Movant claims he began working on his motion to vacate in “the spring.” In mid-August the institution in which he was housed was “locked down for many days,” preventing him from accessing the law library clerks, the law library itself, an inmate who was assisting him, and a typewriter. Around the same time, movant asserts he was transferred to another institution and did not have access to his legal records. Essentially, movant asserts he was unable to work on the instant motion between the middle of August 2023 and September 14, 2023 - the date the motion to vacate was due.
The Court does not find that equitable tolling is appropriate here. That doctrine applies where “extraordinary circumstances beyond a prisoner's control prevent timely filing” and “the prisoner has demonstrated diligence in pursuing the matter.” United States v. Martin, 408 F.3d 1089, 1093-1095 (8th Cir. 2005). Movant has not shown any extraordinary circumstances that prevented him from filing earlier, and movant was not diligent in pursuing this matter. New York State Rifle & Pistol Association v. Bruen, 142 S.Ct. 2111 (2022) was decided on June 23, 2022. Movant was sentenced on September 1, 2022 after Bruen was decided. Movant argues he started working on the instant motion to vacate in “the Spring” and that circumstances beyond his control hindered him from working on the motion starting in “mid-August” of 2023, one month before the filing was due on September 14, 2023. The fact that movant did not begin to work on the instant motion until several months after he was sentenced and after Bruen was issued disputes any claim that movant was diligent in pursuing this matter.

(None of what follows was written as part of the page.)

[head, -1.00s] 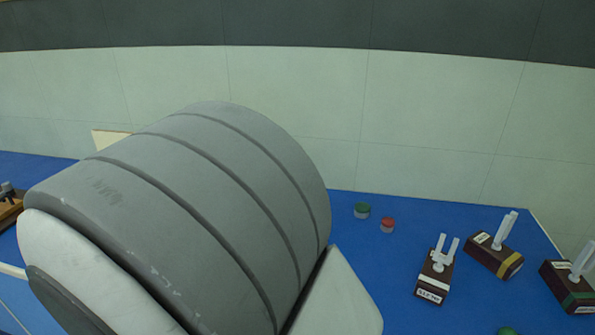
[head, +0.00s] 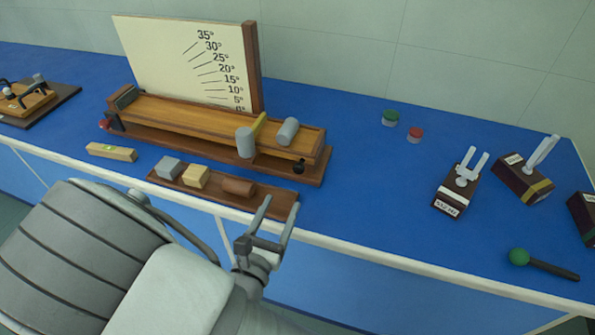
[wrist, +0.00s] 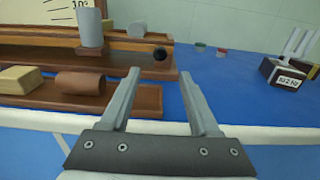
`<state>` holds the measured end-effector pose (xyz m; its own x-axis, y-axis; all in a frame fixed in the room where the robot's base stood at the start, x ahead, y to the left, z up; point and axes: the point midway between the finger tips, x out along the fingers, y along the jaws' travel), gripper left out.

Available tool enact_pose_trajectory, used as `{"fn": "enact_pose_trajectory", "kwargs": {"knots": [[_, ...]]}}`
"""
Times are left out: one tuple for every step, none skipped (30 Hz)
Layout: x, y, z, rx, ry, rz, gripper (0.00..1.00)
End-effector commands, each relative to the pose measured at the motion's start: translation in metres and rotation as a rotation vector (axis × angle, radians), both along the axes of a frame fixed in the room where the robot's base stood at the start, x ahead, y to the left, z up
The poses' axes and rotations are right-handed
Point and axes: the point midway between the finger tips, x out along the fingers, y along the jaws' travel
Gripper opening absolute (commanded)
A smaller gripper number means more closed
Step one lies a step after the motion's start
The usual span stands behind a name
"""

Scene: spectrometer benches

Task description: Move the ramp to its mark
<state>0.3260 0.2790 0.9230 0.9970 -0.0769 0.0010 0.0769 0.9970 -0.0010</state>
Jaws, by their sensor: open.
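The wooden ramp (head: 185,118) lies on a long brown base on the blue bench, in front of a cream angle board (head: 165,52) marked in degrees. The board looks nearly flat, close to the low end of the scale. Two grey cylinders (head: 245,143) and a yellow strip (head: 259,126) are at its right end. A black knob (head: 299,168) shows there, also in the wrist view (wrist: 160,54). My gripper (head: 281,204) is open and empty, at the bench's front edge by the right end of the block tray. In the wrist view its fingers (wrist: 158,74) point toward the ramp's right end.
A brown tray (head: 275,204) with a grey block, a tan block and a brown cylinder lies before the ramp. A spirit level (head: 111,152) is left of it.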

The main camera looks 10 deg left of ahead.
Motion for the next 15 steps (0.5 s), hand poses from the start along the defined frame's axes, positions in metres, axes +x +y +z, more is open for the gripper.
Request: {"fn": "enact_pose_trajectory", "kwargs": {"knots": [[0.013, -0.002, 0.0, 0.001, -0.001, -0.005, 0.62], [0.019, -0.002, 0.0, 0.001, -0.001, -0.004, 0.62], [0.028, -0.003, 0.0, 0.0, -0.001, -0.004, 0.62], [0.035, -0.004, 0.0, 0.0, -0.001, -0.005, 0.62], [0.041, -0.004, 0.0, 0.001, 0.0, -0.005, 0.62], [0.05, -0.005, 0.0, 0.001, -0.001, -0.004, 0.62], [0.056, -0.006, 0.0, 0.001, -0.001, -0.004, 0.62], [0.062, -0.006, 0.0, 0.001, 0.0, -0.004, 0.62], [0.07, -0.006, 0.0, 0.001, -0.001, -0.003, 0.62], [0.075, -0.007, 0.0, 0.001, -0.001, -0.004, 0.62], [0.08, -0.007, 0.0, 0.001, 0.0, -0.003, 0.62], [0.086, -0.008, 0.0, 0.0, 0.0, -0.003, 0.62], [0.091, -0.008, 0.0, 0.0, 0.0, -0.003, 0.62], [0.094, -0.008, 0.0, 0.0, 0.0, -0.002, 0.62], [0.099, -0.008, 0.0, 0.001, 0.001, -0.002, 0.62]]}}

To the extent movant is arguing that his time for filing should not start until the date the Third Circuit issued Range v. Attorney General United States of America, 69 F.4th 96 (3rd Cir. 2023), such an argument is misguided. While Range found § 922(g) unconstitutional as applied to certain predicate felony convictions, “the limitations period in § 2255(f)(3) can only be tolled by the new recognition of a right by the Supreme Court.” United States v. Hackworth, 2023 WL 6587977, at *1 (D. Neb. Oct. 10, 2023) (citing E.J.R.E., 453 F.3d at 1098 (“a decision taken from a federal court of appeals does not provide an independent basis to trigger the one-year statute of limitations provided under § 2255”)).
The Fifth Circuit, in United States v. Daniels, No. 22-60596, 2023 WL 5091317, *15, overturned a defendant's § 922(g)(a) conviction because it failed to pass constitutional muster under the Second Amendment. The Fifth Circuit took issue with the fact that the defendant in the case, Daniels, had not been asked whether he was under the influence of marijuana when he was found driving with guns in his possession, nor had he had his blood tested to see if he was under the influence. The Fifth Circuit specifically found:
As applied to Daniels, § 922(g)(3) is a significantly greater restriction of his rights than were any of the 19th-century laws. Although the older laws' bans on “carry” are likely analogous to § 922(g)(3)'s ban on “possess[ion],” there is a considerable difference between someone who is actively intoxicated and someone who is an “unlawful user” under § 922(g)(3). The statutory term “unlawful user” captures regular users of marihuana, but its temporal nexus is vague-it does not specify how recently an individual must “use” drugs to qualify for the prohibition. Daniels himself admitted to smoking marihuana fourteen days a month, but we do not know how much he used at those times, and the government presented no evidence that Daniels was intoxicated at the time he was found with a gun. Indeed, under the government's reasoning, Congress could ban gun possession by anyone who has multiple alcoholic drinks a week from possessing guns based on the postbellum intoxicated carry laws. The analogical reasoning Bruen prescribed cannot stretch that far.United States v. Daniels, 2023 WL 5091317, *8.
The Court further notes that even if Range tolled movant's time to file a motion to vacate, which it does not, movant's claims would fail on its merits. Following Bruen, the Eighth Circuit concluded that the felon-in-possession statute was constitutional, and there was “no need for felony-by-felony litigation regarding the constitutionality of § 922(g)(1).” See United States v. Jackson, 69 F.4th 495, 502 (8th Cir. 2023), petition for reh'g filed, No. 22-2870 (8th Cir. July 14, 2023); see also United States v. Voelz, 66 F.4th 1155, 1164 (8th Cir. 2023). The Court of Appeals found that nothing in the Supreme Court's decision recognizing an individual right to keep and bear arms “should be taken to cast doubt on longstanding prohibitions on the possession of firearms by felons.” District of Columbia v. Heller, 554 U.S. 570, 626 (2008).
For these reasons, movant will be required to show cause why this action should not be dismissed as time-barred.
Accordingly, IT IS HEREBY ORDERED that movant shall show cause, in writing and no later than twenty-one (21) days from the date of this Order, why the instant § 2255 motion should not be dismissed as time-barred.
IT IS FURTHER ORDERED that if movant fails to comply with this Order, his § 2255 motion will be dismissed without further proceedings.